Britain’s big problem

Published on
September 20, 2011

Just a few months ago, after attending a Sustainable Fish Supper, organized as part of the Project Ocean campaign,  I questioned whether UK consumers were engaged with sustainability. Today, I find myself asking a more unsettling question — are  consumers sufficiently engaged with seafood?

At the supper there seemed to be a genuine lack of concern from the attending diners on sustainability issues, despite the clearly defined nature of the event. I felt I had been given something of a reality check — I realized I had been naive to think UK consumers would appreciate the importance of responsible sourcing as much as the people who work within the seafood industry. 

Returning to the present, the catalyst for this new concern is a problem highlighted by one of the country’s leading seafood executives — Leendert den Hollander, CEO of Young’s Seafood Ltd., the UK’s largest retail fish brand.

Last week, den Hollander — who took up his current role in February following the consolidation of the Findus businesses (Young’s Seafood, The Seafood Co. and Findus UK) into the single entity, Young’s Seafood Ltd. — publicly warned that there’s a great difference between how much seafood the population should be eating and what it’s actually consuming.

Speaking in London at a conference on the reform of the EU’s Common Fisheries Policy (CFP), organized by the Westminster Food and Nutrition Forum, he stressed that there’s an urgent need for the entire seafood industry to communicate better with consumers and to push the health benefits of eating seafood.
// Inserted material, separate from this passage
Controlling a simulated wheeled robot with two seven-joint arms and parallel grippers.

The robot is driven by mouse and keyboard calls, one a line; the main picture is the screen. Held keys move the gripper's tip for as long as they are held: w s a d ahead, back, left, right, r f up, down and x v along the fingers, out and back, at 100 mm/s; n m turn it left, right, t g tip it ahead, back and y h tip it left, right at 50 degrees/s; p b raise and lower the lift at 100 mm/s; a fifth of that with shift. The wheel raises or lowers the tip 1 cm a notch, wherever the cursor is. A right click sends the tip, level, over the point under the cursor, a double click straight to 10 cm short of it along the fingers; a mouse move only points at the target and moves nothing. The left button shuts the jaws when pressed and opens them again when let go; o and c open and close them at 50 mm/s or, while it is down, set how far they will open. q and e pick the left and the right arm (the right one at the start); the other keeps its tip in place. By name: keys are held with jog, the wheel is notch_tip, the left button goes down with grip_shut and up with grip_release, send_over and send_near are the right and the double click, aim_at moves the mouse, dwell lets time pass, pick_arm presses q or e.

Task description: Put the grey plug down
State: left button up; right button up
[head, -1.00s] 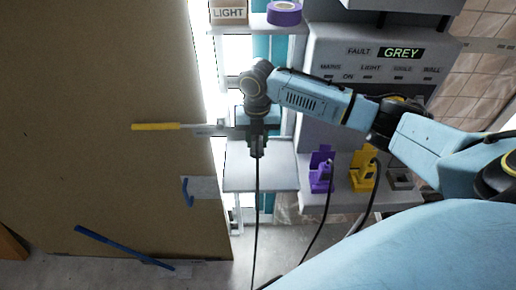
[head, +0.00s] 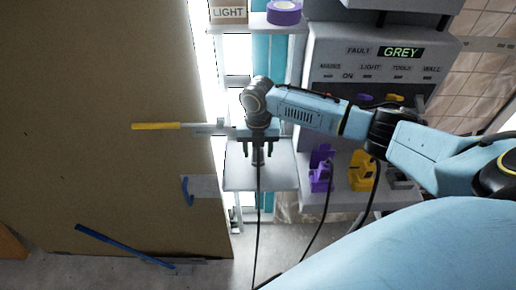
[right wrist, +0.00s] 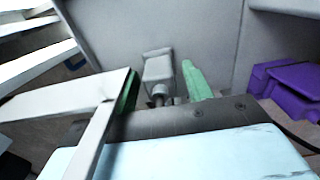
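The grey plug (head: 258,156) rests on the pale grey shelf (head: 240,180), with its black cable hanging down over the front edge. My right gripper (head: 258,150) is over the shelf with its green-tipped fingers spread on either side of the plug. In the right wrist view the plug (right wrist: 158,68) sits between the open fingers (right wrist: 163,90), with a clear gap on the right finger's side. My left gripper is not in view.
A purple plug (head: 320,172) and a yellow plug (head: 361,172) stand on the ledge at right, below a fault panel (head: 370,60) reading GREY. A large brown board (head: 100,80) fills the left. A yellow-handled bar (head: 156,127) lies across its edge.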

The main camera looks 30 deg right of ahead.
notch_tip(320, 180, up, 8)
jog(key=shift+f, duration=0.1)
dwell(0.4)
The Young’s chief explained that a recent company survey had shown there was considerable scope for UK consumers to increase their seafood consumption. At present, the UK population eats seafood on average only 1.4 times per week, against a government recommendation of at least twice a week. 
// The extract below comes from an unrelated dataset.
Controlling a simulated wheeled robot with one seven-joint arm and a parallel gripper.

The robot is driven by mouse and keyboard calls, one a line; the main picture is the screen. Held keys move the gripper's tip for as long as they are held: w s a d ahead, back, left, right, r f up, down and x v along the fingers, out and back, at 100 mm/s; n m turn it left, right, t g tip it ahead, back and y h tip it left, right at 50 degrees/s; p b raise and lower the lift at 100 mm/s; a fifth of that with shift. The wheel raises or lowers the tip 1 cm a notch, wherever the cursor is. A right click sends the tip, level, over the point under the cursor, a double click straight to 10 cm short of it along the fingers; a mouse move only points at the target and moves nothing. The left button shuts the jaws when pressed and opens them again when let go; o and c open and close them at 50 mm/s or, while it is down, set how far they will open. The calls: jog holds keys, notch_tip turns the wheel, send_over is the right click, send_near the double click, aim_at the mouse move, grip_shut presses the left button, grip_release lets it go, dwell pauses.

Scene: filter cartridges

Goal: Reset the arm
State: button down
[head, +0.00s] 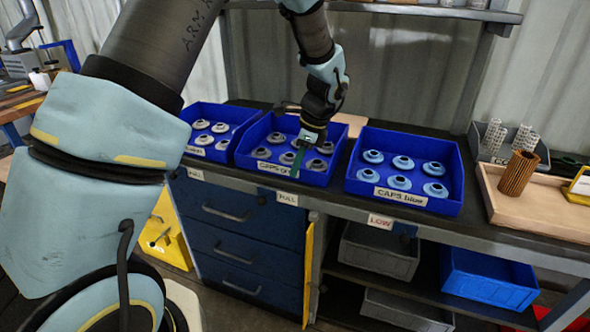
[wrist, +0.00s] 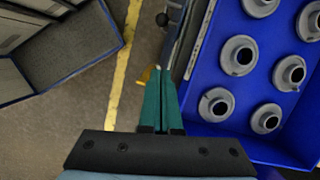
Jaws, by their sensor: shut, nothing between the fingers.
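My arm reaches across the left of the head view to the workbench. My gripper (head: 296,166) is over the front edge of the middle blue bin (head: 243,158), which holds several grey caps. In the wrist view my gripper (wrist: 161,92) shows two green fingers pressed together, with nothing between them. The bin (wrist: 195,118) with grey caps (wrist: 240,55) lies to the right of the fingers there. The fingers point past the bin's front side, above the floor. I cannot tell whether the fingers touch the bin.
The bin labelled CAPS blue (head: 402,197) stands to the right and another cap bin (head: 187,150) to the left. A wooden tray (head: 545,212) with a brown pleated cartridge (head: 518,173) is at the far right. Drawers (head: 245,245) and a lower shelf with bins (head: 490,278) are below.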

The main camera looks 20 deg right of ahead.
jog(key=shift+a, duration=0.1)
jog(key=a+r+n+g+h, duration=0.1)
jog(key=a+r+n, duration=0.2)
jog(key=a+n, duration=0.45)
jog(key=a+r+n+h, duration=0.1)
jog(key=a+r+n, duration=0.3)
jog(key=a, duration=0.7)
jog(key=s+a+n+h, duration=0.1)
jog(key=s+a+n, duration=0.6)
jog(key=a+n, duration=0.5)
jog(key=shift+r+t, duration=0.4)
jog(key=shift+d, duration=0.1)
Young’s survey found that one in five people had never heard of pollock, one in 10 people thought John Dory was a candidate for the next U.S. presidential election and that 1 in 10 children thought haddock was a planet.
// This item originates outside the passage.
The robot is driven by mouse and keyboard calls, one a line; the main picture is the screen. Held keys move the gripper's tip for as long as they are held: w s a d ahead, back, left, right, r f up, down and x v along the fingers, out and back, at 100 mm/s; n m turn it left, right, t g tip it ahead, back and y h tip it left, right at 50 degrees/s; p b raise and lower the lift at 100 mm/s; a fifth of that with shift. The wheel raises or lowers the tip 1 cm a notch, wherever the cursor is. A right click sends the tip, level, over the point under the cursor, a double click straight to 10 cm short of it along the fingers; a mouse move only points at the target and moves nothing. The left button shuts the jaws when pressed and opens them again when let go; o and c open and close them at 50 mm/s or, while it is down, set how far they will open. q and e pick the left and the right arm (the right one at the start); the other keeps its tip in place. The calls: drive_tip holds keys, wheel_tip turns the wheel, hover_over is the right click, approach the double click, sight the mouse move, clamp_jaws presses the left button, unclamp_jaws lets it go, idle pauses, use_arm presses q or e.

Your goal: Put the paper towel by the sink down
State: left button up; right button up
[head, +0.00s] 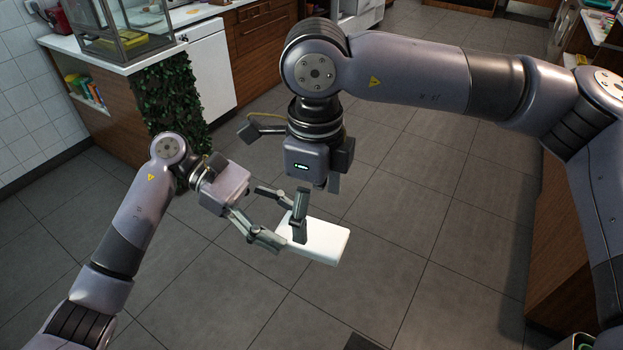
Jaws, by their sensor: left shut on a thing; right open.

Initially, such results seem amusing, even absurd. However, den Hollander revealed a much more worrying finding from the survey — that 40 percent of the Brits surveyed never cooked fish.

It has been regularly documented in the past that there’s considerable scope for improving the UK’s per-capita seafood consumption, but can it really be this bad? Young’s seems to think so, and this worrying statistic is probably enough to keep a marketing expert such as den Hollander awake at night. 

He suggested that two ways to boost consumption would be to persuade people to feel more confident about eating seafood and to eat more of the less popular species. He acknowledged that the latter is easier said than done. Currently, five species — cod, salmon, tuna, haddock and prawns — account for 80 percent of consumption. 

Yet den Hollander believes consumers are ready to try different species. There is a need, however, to educate people about the lesser-known species first, and he stressed that all species should come from sustainable sources. 

Familiarizing consumers with seafood, let alone convincing the public to eat fish regularly, is no small feat, but it’s one den Hollander and other leading seafood executives are committed to accomplishing.